We employed in situ electron paramagnetic resonance (EPR) to investigate the radical generation process during PMS and PS activation on the carbocatalysts. As the generated free radicals usually have a very short lifetime and then quickly react with the organic compounds or are quenched through coupling with another radical molecule, the free-radicals were captured by a spin-trapping agent, 5,5-dimethyl-1-pyrroline N-oxide (DMPO), to form relatively stable adducts and detected by EPR for the mechanistic study. As illustrated in Fig. 1d and Fig. S5 (ESI†), N-SWCNTs can activate both PMS and PS to generate sulfate radicals (SO4˙−) and hydroxyl radicals (˙OH). Nevertheless, the PMS/N-SWCNT system is much more efficient than PS/N-SWCNT for phenol oxidation, the intensity of generated radicals from the PS activation is much higher than that from PMS. In the AOPs, the reactive radicals play crucial roles in attacking and decomposing organics into oxidated products. The intrinsic distinction of PMS and PS activation on N-SWCNTs for radical generation and phenol oxidation implies completely different reaction pathways.
We further carried out density functional theory (DFT) calculations to discover the intricate interactions between the superoxides and carbocatalysts. The corresponding O–O bond lengths (l′O–O) in free PMS, H2O2 and PS are 1.326, 1.471, and 1.222 Å, respectively. Table 1 suggests that the adsorption of PMS and PS on both the SWCNTs and N-doped SWCNTs is quite strong, which induces a relatively large electron transfer between the oxidant molecules and the SWCNTs (or N-SWCNTs). The O–O bond length (lO–O) of SO3–OH in PMS and SO4–SO4 in PS increased remarkably comparing with that of free PMS and PS. However, the adsorption of H2O2 is very weak, mirrored by the low adsorption energy and near zero charge transfer. Therefore, SWCNTs are theoretically proven to have excellent performance to activate PMS and PS molecules and make them be dissociated into –SO3 and –OH groups, or two –SO4 groups.

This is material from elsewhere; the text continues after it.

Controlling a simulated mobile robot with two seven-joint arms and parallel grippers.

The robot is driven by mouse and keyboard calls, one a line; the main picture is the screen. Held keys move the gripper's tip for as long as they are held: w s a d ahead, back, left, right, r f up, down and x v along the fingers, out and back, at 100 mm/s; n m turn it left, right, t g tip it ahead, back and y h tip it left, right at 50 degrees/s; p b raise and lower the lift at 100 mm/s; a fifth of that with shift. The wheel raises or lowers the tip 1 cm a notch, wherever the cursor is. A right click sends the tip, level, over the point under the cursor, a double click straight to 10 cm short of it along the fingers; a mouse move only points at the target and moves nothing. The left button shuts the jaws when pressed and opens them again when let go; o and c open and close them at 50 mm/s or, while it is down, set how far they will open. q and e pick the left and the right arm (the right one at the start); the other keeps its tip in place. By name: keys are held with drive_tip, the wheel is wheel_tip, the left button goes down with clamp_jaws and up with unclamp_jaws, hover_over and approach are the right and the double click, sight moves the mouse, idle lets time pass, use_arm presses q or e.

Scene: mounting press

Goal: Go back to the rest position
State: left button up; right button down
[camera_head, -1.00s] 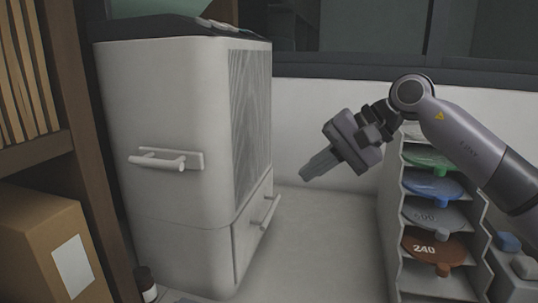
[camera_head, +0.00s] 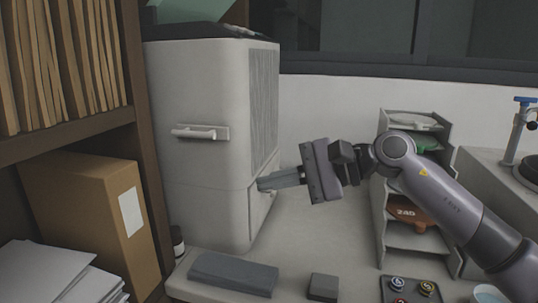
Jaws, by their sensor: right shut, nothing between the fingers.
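My right gripper (camera_head: 268,183) comes in from the right and points left. Its fingers are shut with nothing between them. In the picture the fingertips overlap the lower right side of the tall white cabinet-like machine (camera_head: 205,120), near its lower handle; I cannot tell whether they touch it. The machine has a bar handle (camera_head: 200,132) on its left face, and its lower handle is partly hidden behind the fingers. My left gripper is not in view.
A grey block (camera_head: 235,272), a small dark block (camera_head: 323,287) and a tray of small round pieces (camera_head: 411,291) lie at the front. A shelf with a cardboard box (camera_head: 85,205) is left. The middle counter is clear.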

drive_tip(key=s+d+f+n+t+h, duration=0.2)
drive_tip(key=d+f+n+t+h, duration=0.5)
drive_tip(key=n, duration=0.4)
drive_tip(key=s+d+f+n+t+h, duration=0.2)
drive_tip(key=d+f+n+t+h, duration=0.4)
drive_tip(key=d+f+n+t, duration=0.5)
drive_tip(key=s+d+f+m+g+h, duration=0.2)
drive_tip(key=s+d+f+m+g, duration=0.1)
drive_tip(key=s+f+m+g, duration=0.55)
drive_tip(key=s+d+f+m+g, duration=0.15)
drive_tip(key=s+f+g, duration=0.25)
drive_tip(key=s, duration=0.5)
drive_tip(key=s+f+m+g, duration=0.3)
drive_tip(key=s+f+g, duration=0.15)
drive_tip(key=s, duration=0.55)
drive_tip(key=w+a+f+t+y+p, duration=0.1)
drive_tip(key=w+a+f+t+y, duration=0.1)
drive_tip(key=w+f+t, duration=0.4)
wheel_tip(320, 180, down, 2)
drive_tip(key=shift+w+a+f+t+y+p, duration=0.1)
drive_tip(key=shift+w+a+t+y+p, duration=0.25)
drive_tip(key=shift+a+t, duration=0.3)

The noticeable electron transfer tendency (Q) possibly suggests the generation of free radicals and anions. After N incorporation into the SWCNTs, the catalytic performance increases with a higher adsorption energy, more rapid charge transfer, and larger lO–O value. Such changes were not observed in H2O2 activation. Thus, the theoretical findings are in good accordance with the experimental results.
Type of CNT | Molecules | E ads (eV) | Q (e) | l O–O (Å) |
---|---|---|---|---|
Free molecule | PMS | — | — | 1.326 |
PS | — | — | 1.222 | |
H2O2 | — | — | 1.471 | |
SWCNTs | PMS | −2.05 | −0.455 | 1.402 |
PS | −1.74 | −0.693 | 1.295 | |
H2O2 | −0.30 | 0 | 1.469 | |
N-doped SWCNTs | PMS | −2.98 | −0.757 | 1.459 |
PS | −2.99 | −0.945 | 1.344 | |
H2O2 | −0.26 | 0.007 | 1.471 |
Nevertheless the calculations revealed that nitrogen doping has a more remarkable enhancement for PS activation than PMS (reflected by more significant increases in Eads, Q, and lO–O), the catalytic oxidation did not follow this theoretical expectation. Based on the experiments and DFT calculations, we suggest that PMS and PS activation processes on N-SWCNTs might be different. In a previous study, we first discovered that N-doping can induce nonradical reactions which co-exist with the radical pathway during catalytic phenol oxidation with PMS.17 The PMS molecules are first adsorbed and interact with an activated sp2-conjugated carbon network due to nitrogen-doping, and then react rapidly with the target organics via a nonradical-generated oxidation process. The same phenomenon was also found in a PS/CuO system. PS first interacts with the outer-sphere of CuO electronic shell, which is the rate-limiting step, and then decomposes 2,4-chlorophenol directly.3 In order to investigate if such non-radical processes occur in the PS/N-SWCNT system as well, ethanol (EtOH), which can quickly quench both the sulfate and hydroxyl radicals, was utilized as a radical scavenger to quench the reactive species produced from PS activation.20 The phenol degradation efficiency decreased significantly with the rising ratio of ethanol in the PS/SWCNT-700 and PS/N-SWCNT systems (Fig. 2a and b). The initial reaction rates were estimated (Fig. 2c) and reduced significantly when the water was completely replaced by ethanol (only around 1% water remaining introduced during preparation of phenol solution), which is intrinsically different from the PMS/N-SWCNT system in which very high phenol removal efficiency was maintained in the ethanol solution.17 The oxidation reaction was almost terminated at high concentration of ethanol in the PS/N-SWCNT systems, suggesting that the generation of reactive radicals was essential for phenol oxidation with PS and the non-radical process was almost absent in the PS/N-SWCNT system.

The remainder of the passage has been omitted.